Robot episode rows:
....

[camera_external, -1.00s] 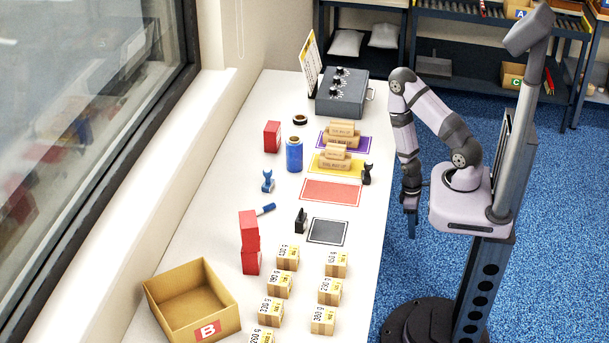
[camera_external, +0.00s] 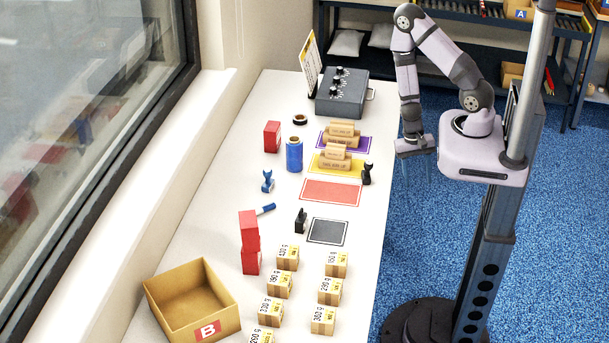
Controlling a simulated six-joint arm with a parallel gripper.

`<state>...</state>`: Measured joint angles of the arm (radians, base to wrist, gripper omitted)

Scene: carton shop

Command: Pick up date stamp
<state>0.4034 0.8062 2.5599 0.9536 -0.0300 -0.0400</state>
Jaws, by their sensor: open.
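Three small stamp-like objects stand on the white table (camera_external: 215,195): a blue one (camera_external: 267,182) left of the red mat, a black one (camera_external: 301,221) at the grey mat's left edge, and another black one (camera_external: 367,174) near the table's right edge. They are too small to tell which is the date stamp. My gripper (camera_external: 416,150) is open and empty, past the table's right edge above the blue floor. It is apart from all three, nearest to the right black one.
Tan pieces (camera_external: 340,133) lie on purple and yellow mats. A blue roll (camera_external: 294,155), red boxes (camera_external: 249,230) and a grey control box (camera_external: 342,94) stand on the table. Several small cartons (camera_external: 336,264) and open box B (camera_external: 190,300) fill the front. The red mat (camera_external: 331,192) is bare.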

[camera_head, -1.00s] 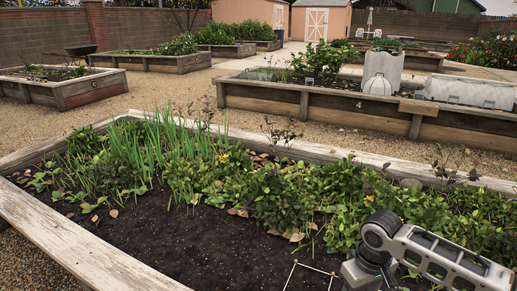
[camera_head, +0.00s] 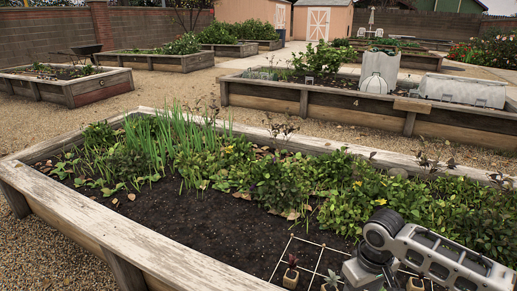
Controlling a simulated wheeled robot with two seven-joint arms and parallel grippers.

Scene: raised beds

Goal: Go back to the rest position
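My right arm (camera_head: 430,254) comes in from the lower right edge, grey and white, bent over the front of the near raised bed (camera_head: 105,222). Its gripper does not show; the arm's lower part drops out at the bottom of the picture. My left arm and left gripper are not in view. A white square grid (camera_head: 318,247) lies on the dark soil beside my right arm. A small potted seedling (camera_head: 291,274) stands in it, and another (camera_head: 330,281) is cut by the bottom edge.
The near bed's wooden front board (camera_head: 140,250) runs across the lower left. Green plants (camera_head: 290,180) fill its back and right. A second raised bed (camera_head: 360,112) stands behind, with a white cloche (camera_head: 463,90). Gravel (camera_head: 160,105) between beds is clear.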

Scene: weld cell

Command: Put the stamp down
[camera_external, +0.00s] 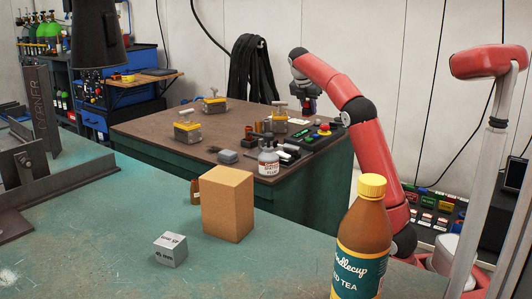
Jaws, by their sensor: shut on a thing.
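My gripper (308,103) is at the end of the red arm, pointing down above the back right part of the brown-topped table (150,128). It is shut on the stamp, which is small, dark and mostly lost against the gripper, so its shape cannot be made out. The gripper is above a dark control box with a red and yellow button (324,130), and appears apart from it. Beside it on the left stands a yellow and grey block with a T-shaped handle (279,118).
Two similar handled blocks (187,130) (214,103) stand further left on the table. A white labelled bottle (268,160) and small dark pieces crowd its right front. A cardboard box (228,205), steel cube (170,250) and tea bottle (362,240) stand on the green bench nearby.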

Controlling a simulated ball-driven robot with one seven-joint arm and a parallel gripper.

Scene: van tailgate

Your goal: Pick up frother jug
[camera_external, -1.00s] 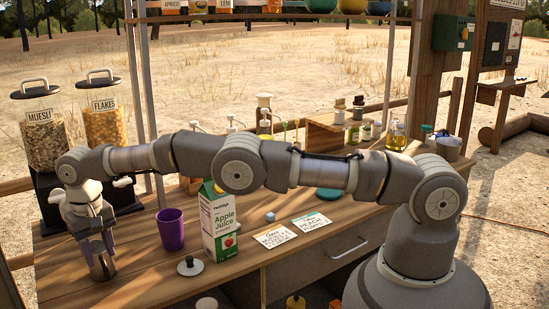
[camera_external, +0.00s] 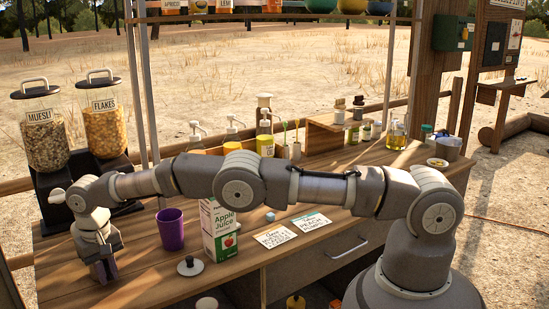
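My gripper (camera_external: 104,273) points down at the left front of the wooden counter (camera_external: 150,285), left of the purple cup. Its fingers are low, close to the counter top. A small metallic shape, perhaps the frother jug, showed between the fingers earlier; now the fingers and hand cover that spot. I cannot tell whether the fingers are open or shut on it. No other frother jug can be made out clearly.
A purple cup (camera_external: 170,229) and an apple juice carton (camera_external: 221,240) stand right of my gripper. A round lid (camera_external: 190,266) lies in front of them. Muesli (camera_external: 46,140) and flakes (camera_external: 103,125) dispensers stand behind. Two cards (camera_external: 274,236) lie mid-counter.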

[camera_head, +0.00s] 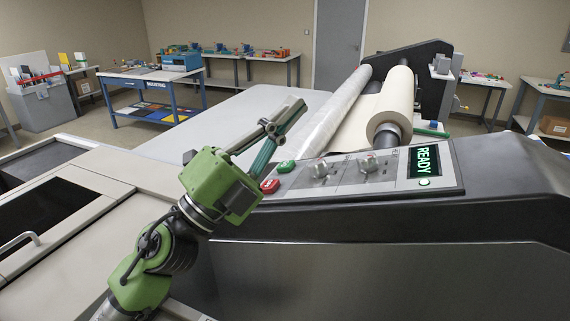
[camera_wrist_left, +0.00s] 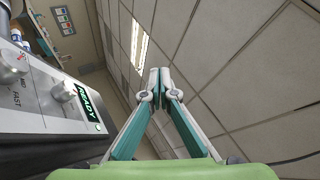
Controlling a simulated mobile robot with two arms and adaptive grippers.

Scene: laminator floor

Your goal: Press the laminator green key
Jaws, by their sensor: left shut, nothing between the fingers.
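The laminator (camera_head: 400,225) fills the right half of the head view, with a sloped control panel on top. The green key (camera_head: 286,166) sits at the panel's left end, just above the red key (camera_head: 270,186). My left gripper (camera_head: 284,116) is shut and empty, its fingers pointing up and right, above and left of the green key, apart from it in the picture. In the left wrist view the fingertips (camera_wrist_left: 160,74) meet, pointing toward the ceiling. The panel shows at the left there; the green key is not seen in that view. My right gripper is not in view.
Two knobs (camera_head: 321,169) and a display reading READY (camera_head: 424,161) are on the panel. Rolls of film (camera_head: 391,106) lie behind it. A grey flat table surface (camera_head: 230,112) extends behind my left gripper. Workbenches line the far walls.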

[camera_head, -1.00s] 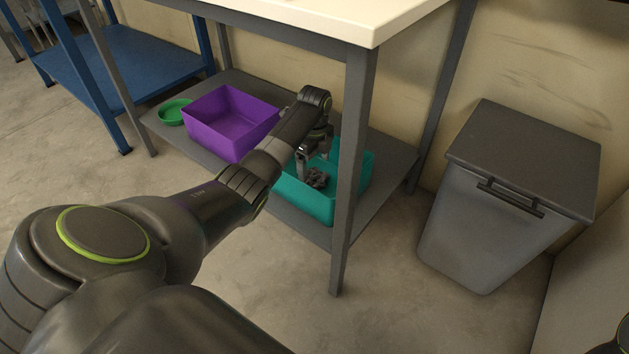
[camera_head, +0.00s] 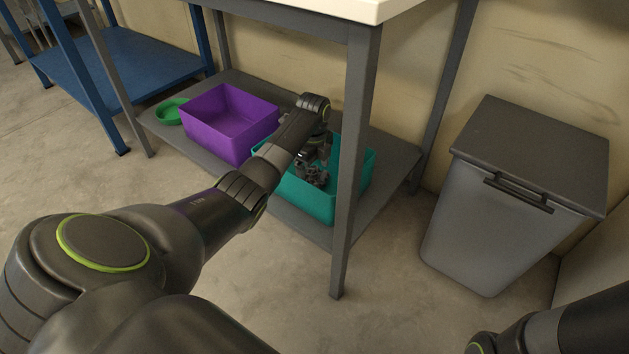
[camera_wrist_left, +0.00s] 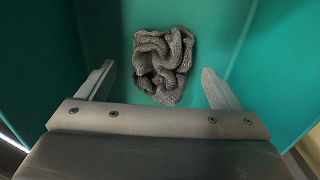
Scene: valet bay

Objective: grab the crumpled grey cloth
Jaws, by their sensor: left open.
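The crumpled grey cloth (camera_wrist_left: 163,64) lies in the teal bin in the left wrist view, ahead of and between the two open fingers. The teal bin (camera_head: 318,206) stands on the lower shelf of the table. My left gripper (camera_wrist_left: 157,86) is open and empty, reaching down into the bin, with the cloth just beyond its fingertips. In the head view my left gripper (camera_head: 312,165) is partly hidden by its own wrist. My right gripper is not in view; part of that arm shows at the lower right.
A purple bin (camera_head: 231,129) and a green dish (camera_head: 170,111) share the lower shelf (camera_head: 200,150). A grey table leg (camera_head: 356,160) stands in front of the teal bin. The tabletop (camera_head: 330,8) is above. A grey lidded bin (camera_head: 497,230) stands at the right.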

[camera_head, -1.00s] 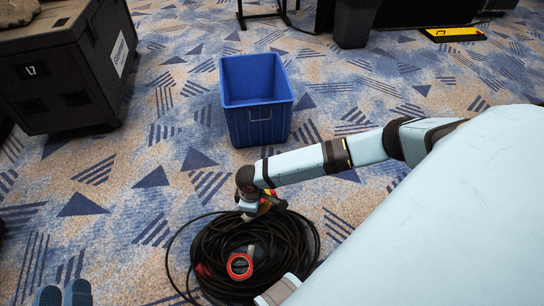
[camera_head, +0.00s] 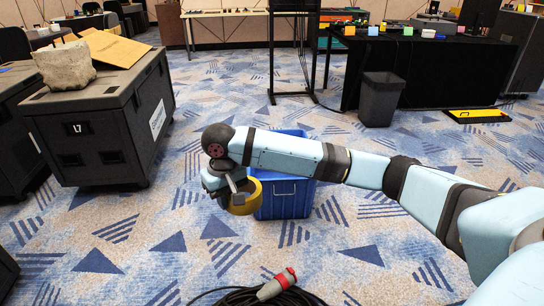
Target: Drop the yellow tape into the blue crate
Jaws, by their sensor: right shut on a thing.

....

TASK BRIEF :: Return, from the data, each line that has the word "seven" in it.

CORRECT RESPONSE ::
Controlling a simulated wheeled robot with two seven-joint arms and parallel grippers.
Controlling a simulated ball-driven robot with one seven-joint arm and a parallel gripper.

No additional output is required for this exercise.